What you are asked to do: Present the following data again exactly as it is shown.

start Material supplied

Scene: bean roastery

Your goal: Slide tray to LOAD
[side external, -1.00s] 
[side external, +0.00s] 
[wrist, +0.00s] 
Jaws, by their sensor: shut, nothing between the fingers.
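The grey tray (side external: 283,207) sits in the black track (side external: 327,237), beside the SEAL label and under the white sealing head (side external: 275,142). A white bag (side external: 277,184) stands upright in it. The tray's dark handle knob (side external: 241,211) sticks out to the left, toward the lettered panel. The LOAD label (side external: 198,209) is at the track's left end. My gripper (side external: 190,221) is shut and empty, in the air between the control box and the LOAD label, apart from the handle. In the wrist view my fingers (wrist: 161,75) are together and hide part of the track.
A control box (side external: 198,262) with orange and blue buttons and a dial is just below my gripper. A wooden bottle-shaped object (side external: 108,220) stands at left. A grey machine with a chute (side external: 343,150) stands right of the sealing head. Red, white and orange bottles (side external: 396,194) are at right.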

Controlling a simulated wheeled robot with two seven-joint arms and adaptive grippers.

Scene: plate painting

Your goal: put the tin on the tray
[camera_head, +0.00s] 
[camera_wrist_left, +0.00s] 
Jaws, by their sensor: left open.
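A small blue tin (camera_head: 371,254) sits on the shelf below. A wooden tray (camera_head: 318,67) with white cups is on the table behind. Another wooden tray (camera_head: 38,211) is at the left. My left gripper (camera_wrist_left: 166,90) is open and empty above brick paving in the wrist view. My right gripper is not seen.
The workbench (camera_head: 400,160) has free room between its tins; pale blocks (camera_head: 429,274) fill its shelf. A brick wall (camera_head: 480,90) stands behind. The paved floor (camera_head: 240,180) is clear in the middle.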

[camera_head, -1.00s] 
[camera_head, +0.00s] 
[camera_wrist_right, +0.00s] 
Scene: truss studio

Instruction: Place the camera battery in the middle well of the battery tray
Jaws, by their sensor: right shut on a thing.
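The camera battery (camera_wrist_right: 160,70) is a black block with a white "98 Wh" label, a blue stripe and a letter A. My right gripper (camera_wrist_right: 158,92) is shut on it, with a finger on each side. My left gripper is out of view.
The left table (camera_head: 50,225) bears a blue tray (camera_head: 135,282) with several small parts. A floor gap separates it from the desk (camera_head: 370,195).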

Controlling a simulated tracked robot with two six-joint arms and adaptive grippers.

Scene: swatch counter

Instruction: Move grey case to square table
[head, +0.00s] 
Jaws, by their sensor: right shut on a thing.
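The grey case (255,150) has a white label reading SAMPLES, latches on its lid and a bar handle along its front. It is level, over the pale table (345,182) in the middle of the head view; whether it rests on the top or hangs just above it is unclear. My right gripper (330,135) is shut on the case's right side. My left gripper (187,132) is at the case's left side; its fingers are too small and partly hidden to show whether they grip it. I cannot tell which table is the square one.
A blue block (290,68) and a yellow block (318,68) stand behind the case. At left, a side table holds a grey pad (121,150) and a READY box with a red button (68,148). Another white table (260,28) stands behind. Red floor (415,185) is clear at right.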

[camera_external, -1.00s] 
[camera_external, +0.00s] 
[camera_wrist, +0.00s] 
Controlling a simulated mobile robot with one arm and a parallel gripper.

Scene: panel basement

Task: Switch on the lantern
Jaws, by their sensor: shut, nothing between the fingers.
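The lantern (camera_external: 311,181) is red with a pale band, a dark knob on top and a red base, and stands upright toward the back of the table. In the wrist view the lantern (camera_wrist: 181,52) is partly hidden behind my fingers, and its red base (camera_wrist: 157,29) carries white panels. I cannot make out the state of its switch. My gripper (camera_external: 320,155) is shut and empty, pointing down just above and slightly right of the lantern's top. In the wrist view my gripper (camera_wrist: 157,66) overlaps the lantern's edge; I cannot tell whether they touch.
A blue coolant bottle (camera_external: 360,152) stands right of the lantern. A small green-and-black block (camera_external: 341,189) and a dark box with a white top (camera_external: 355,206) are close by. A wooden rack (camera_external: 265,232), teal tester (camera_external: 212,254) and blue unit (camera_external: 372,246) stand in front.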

end Material supplied

Written reply:
Scene: bean roastery

Your goal: Slide tray to LOAD
[side external, -1.00s] 
[side external, +0.00s] 
[wrist, +0.00s] 
Jaws, by their sensor: shut, nothing between the fingers.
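The grey tray (side external: 283,207) sits in the black track (side external: 327,237), beside the SEAL label and under the white sealing head (side external: 275,142). A white bag (side external: 277,184) stands upright in it. The tray's dark handle knob (side external: 241,211) sticks out to the left, toward the lettered panel. The LOAD label (side external: 198,209) is at the track's left end. My gripper (side external: 190,221) is shut and empty, in the air between the control box and the LOAD label, apart from the handle. In the wrist view my fingers (wrist: 161,75) are together and hide part of the track.
A control box (side external: 198,262) with orange and blue buttons and a dial is just below my gripper. A wooden bottle-shaped object (side external: 108,220) stands at left. A grey machine with a chute (side external: 343,150) stands right of the sealing head. Red, white and orange bottles (side external: 396,194) are at right.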

Controlling a simulated wheeled robot with two seven-joint arms and adaptive grippers.

Scene: plate painting

Your goal: put the tin on the tray
[camera_head, +0.00s] 
[camera_wrist_left, +0.00s] 
Jaws, by their sensor: left open.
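A small blue tin (camera_head: 371,254) sits on the shelf below. A wooden tray (camera_head: 318,67) with white cups is on the table behind. Another wooden tray (camera_head: 38,211) is at the left. My left gripper (camera_wrist_left: 166,90) is open and empty above brick paving in the wrist view. My right gripper is not seen.
The workbench (camera_head: 400,160) has free room between its tins; pale blocks (camera_head: 429,274) fill its shelf. A brick wall (camera_head: 480,90) stands behind. The paved floor (camera_head: 240,180) is clear in the middle.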

[camera_head, -1.00s] 
[camera_head, +0.00s] 
[camera_wrist_right, +0.00s] 
Scene: truss studio

Instruction: Place the camera battery in the middle well of the battery tray
Jaws, by their sensor: right shut on a thing.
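The camera battery (camera_wrist_right: 160,70) is a black block with a white "98 Wh" label, a blue stripe and a letter A. My right gripper (camera_wrist_right: 158,92) is shut on it, with a finger on each side. My left gripper is out of view.
The left table (camera_head: 50,225) bears a blue tray (camera_head: 135,282) with several small parts. A floor gap separates it from the desk (camera_head: 370,195).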

Controlling a simulated tracked robot with two six-joint arms and adaptive grippers.

Scene: swatch counter

Instruction: Move grey case to square table
[head, +0.00s] 
Jaws, by their sensor: right shut on a thing.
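The grey case (255,150) has a white label reading SAMPLES, latches on its lid and a bar handle along its front. It is level, over the pale table (345,182) in the middle of the head view; whether it rests on the top or hangs just above it is unclear. My right gripper (330,135) is shut on the case's right side. My left gripper (187,132) is at the case's left side; its fingers are too small and partly hidden to show whether they grip it. I cannot tell which table is the square one.
A blue block (290,68) and a yellow block (318,68) stand behind the case. At left, a side table holds a grey pad (121,150) and a READY box with a red button (68,148). Another white table (260,28) stands behind. Red floor (415,185) is clear at right.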

[camera_external, -1.00s] 
[camera_external, +0.00s] 
[camera_wrist, +0.00s] 
Controlling a simulated mobile robot with one arm and a parallel gripper.

Scene: panel basement

Task: Switch on the lantern
Jaws, by their sensor: shut, nothing between the fingers.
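The lantern (camera_external: 311,181) is red with a pale band, a dark knob on top and a red base, and stands upright toward the back of the table. In the wrist view the lantern (camera_wrist: 181,52) is partly hidden behind my fingers, and its red base (camera_wrist: 157,29) carries white panels. I cannot make out the state of its switch. My gripper (camera_external: 320,155) is shut and empty, pointing down just above and slightly right of the lantern's top. In the wrist view my gripper (camera_wrist: 157,66) overlaps the lantern's edge; I cannot tell whether they touch.
A blue coolant bottle (camera_external: 360,152) stands right of the lantern. A small green-and-black block (camera_external: 341,189) and a dark box with a white top (camera_external: 355,206) are close by. A wooden rack (camera_external: 265,232), teal tester (camera_external: 212,254) and blue unit (camera_external: 372,246) stand in front.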

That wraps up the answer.